Required task :: Any pictures should be left out; please print exactly the lines between the line with "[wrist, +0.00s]" and the line with "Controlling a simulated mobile", inclusive.

Saved data entries
________________

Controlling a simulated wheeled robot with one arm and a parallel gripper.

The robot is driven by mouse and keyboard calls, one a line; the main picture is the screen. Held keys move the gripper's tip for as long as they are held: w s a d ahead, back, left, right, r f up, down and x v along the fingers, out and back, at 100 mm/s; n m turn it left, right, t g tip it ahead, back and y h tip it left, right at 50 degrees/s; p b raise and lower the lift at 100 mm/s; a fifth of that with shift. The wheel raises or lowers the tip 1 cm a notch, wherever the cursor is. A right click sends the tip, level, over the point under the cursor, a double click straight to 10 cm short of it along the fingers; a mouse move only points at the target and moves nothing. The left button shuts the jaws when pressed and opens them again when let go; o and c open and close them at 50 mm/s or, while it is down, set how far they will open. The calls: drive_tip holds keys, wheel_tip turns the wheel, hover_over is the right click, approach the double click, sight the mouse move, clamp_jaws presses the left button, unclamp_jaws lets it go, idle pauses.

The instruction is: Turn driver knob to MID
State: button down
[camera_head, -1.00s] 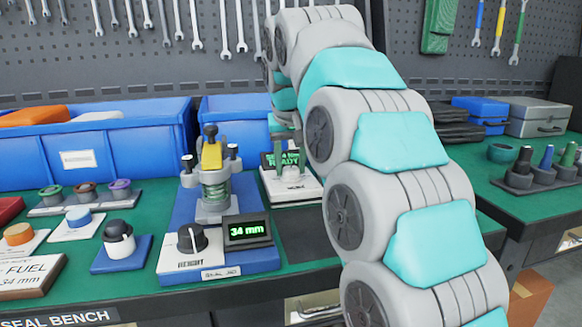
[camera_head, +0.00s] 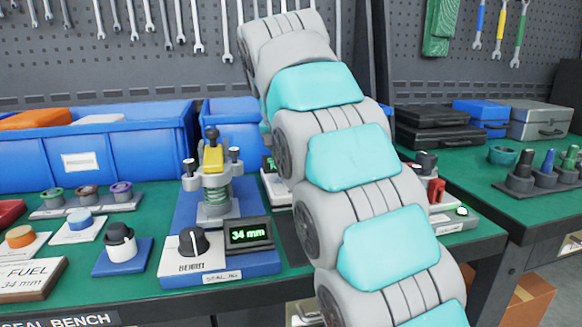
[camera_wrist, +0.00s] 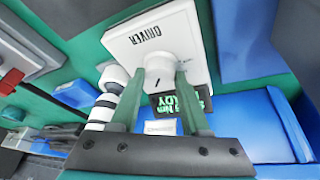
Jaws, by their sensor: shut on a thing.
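The white driver knob (camera_wrist: 159,66) sits on a white panel (camera_wrist: 150,36) printed DRIVER in the wrist view. My gripper (camera_wrist: 159,76) has its two green fingers on either side of the knob, shut on it. I cannot read the knob's pointer or any MID mark. A small screen (camera_wrist: 182,103) with green text, partly reading READY, shows between and behind the fingers. In the head view my arm covers the gripper and most of the driver unit; only a sliver of the unit (camera_head: 276,188) shows.
Left of my arm stands a blue fixture (camera_head: 230,268) with a spring press (camera_head: 214,185), a dark height knob (camera_head: 192,241) and a screen (camera_head: 248,234) reading 34 mm. Blue bins (camera_head: 90,150) line the back. A red-handled device (camera_head: 436,190) stands right of my arm.

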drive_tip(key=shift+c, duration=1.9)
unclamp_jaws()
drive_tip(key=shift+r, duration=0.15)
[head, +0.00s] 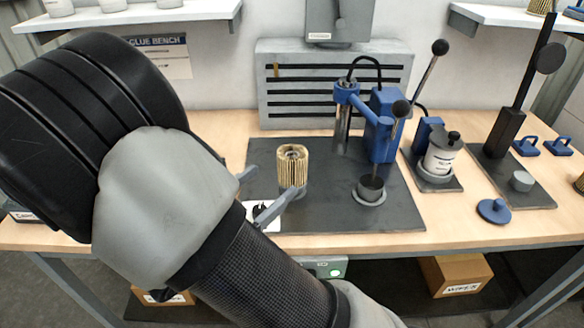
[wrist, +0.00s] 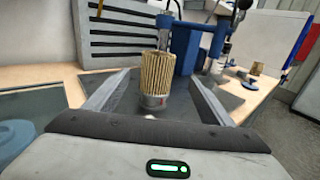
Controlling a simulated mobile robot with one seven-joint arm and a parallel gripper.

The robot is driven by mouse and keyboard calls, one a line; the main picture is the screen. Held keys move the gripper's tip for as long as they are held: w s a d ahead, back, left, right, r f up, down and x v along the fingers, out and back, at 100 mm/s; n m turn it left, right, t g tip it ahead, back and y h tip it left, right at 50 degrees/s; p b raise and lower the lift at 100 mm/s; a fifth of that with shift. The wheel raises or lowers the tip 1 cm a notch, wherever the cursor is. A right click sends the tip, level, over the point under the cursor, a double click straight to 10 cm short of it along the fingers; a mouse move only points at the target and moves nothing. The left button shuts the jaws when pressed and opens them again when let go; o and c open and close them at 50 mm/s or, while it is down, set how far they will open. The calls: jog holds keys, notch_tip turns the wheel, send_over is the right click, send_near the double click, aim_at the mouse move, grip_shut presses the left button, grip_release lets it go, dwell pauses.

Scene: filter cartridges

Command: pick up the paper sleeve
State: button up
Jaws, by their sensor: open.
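The paper sleeve (head: 292,160) is a tan pleated cylinder, standing upright on the dark mat (head: 400,215) at the middle of the bench. A grey core shows in its open top. In the wrist view the sleeve (wrist: 159,72) is straight ahead, with a grey round piece below it. My gripper (head: 279,180) is open and empty. In the wrist view its two fingers reach forward to the left and right of the sleeve, with gaps showing on both sides. In the head view one finger crosses in front of the sleeve's lower part. The exact distance to it is hard to tell.
A slotted grey panel (head: 275,90) is behind. Further right are a labelled white canister (head: 441,155), a blue lid (head: 494,211) and a black post stand (head: 505,130).

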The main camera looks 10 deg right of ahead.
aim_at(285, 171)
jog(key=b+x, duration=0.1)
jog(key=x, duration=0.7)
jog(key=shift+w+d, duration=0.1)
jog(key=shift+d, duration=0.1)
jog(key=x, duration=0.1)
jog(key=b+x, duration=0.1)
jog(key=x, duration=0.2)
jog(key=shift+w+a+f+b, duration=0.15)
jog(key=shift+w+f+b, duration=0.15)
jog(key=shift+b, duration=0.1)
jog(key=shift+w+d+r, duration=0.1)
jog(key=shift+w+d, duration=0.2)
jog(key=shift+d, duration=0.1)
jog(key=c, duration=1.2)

________________

Response to this task ::
[wrist, +0.00s] 
Controlling a simulated mobile robot with one seven-joint arm and a parallel gripper.

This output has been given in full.